Social entrepreneurship, if done properly, creates, fosters, and grows communities with new opportunities which were never within their reach before.
Over the years, as the enthusiasm for social entrepreneurship has grown, I have seen all sorts of individuals, teams, and organizations join our ranks to start to form an ecosystem. But I've also observed the term “social enterprise” used in all sorts of ways - some valid, and some completely disingenuous.
Many of these things are well-intentioned and some even make a positive difference in the lives of people and their communities. These activities include corporate social responsibility, ethical and sustainable business, “conscious capitalism,” social innovation - all of these things signal the creation of a new economy; but these models are not actually social entrepreneurship. Engaging with your stakeholders does not, alone, make you a social entrepreneur.
Social entrepreneurship is not about "giving back,” be that in donating 1-100% of your profits to a good cause or slick “buy one, give one” marketing schemes. (And especially not ones with such opaque supply chains as TOMS shoes, where it is unclear who is making the shoes, under what working conditions and how much they are getting paid.)
Social enterprise empowers people so that they can amplify the great work they are doing already. It is not something done to people or for people. It should be a collaborative effort done with and chiefly by those people.
Social entrepreneurship is not about elitist fellowships, conferences, summits, accelerators, coworking spaces, or contests. Social entrepreneurship is not about charity or even about philanthropy, and it's certainly not about wealth redistribution. Social entrepreneurship is about opportunity and power distribution.
The economy is a human construct. It’s a formalized system for how and why we relate to each other and how and why we create value for our society. Any social enterprise venture must have members of the disenfranchised in positions of power inside the venture, be that as a founder, executive or board member.
Members of privileged groups can be part of the solution by sharing power with underserved communities as they contribute their skills, knowledge and labor to solve their own problems and create value for society. This should be a partnership. Privileged groups should not be saviors or benevolent agents - rather they should be collaborators in creating a healthy economy that benefits everyone.
You don't solve poverty with money. You solve poverty with agency.
For the past three months, I've had quite a few conversations here in Philadelphia, which is chock full of social problems. I’ve had conversations about how to define social enterprise, what its goal is, and what exactly would change looks like, in the context of a citywide economic development strategy.

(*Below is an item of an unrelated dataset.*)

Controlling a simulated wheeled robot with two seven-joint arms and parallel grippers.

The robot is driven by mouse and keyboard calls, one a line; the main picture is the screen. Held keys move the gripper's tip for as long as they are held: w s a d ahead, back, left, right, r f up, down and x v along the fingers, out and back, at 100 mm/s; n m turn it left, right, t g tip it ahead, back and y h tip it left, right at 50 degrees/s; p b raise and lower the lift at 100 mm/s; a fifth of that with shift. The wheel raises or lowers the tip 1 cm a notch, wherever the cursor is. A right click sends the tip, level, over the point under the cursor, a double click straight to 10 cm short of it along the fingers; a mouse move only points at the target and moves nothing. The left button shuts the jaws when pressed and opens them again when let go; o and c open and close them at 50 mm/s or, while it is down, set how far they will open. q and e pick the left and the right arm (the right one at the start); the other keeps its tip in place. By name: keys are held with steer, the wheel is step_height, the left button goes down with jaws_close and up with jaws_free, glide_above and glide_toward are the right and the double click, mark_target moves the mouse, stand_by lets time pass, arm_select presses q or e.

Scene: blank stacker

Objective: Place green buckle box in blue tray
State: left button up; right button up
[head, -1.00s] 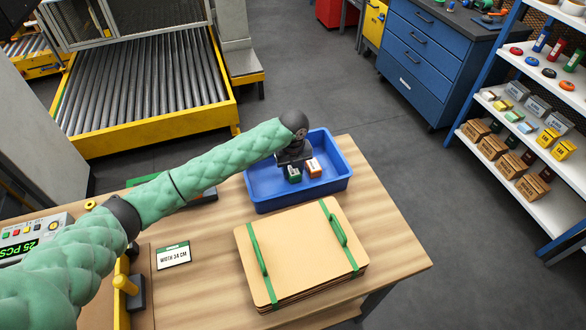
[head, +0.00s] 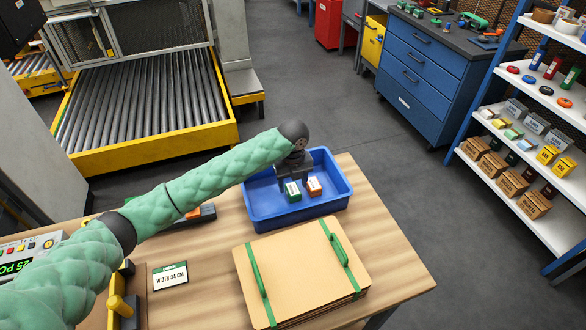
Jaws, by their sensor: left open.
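The blue tray (head: 262,218) stands on the wooden table behind a strapped stack of boards. The small green-and-white box (head: 292,191) lies inside it, on the tray floor. An orange-and-white box (head: 314,187) lies beside it on the right. My left gripper (head: 295,180) points down over the tray, just above and behind the green box. It is open, and its fingertips are small and partly hidden, so I cannot tell whether they touch the box. My right gripper is out of view.
The tan board stack (head: 300,270) with green straps lies at the table's front. A "WIDTH 34 CM" sign (head: 170,276) lies to its left. A roller conveyor (head: 140,100) stands behind. The table's right side (head: 385,255) is clear.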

After much wheel-spinning, here is what I see as the central tenet of social enterprise: transformational change that, if done properly, creates new, previously out-of-reach opportunities for communities from the ground up.
"The ultimate measure of a man is not where he stands in moments of comfort and convenience, but where he stands at times of challenge and controversy. The true neighbor will risk his position, his prestige, and even his life for the welfare of others. In dangerous valleys and hazardous pathways, he will lift some bruised and beaten brother to a higher and more noble life." - Dr. Martin Luther King, Strength to Love.
This philosophy and practice is very much what my role model and hero Muhammad Yunus did in founding and developing Grameen Bank for 30 years.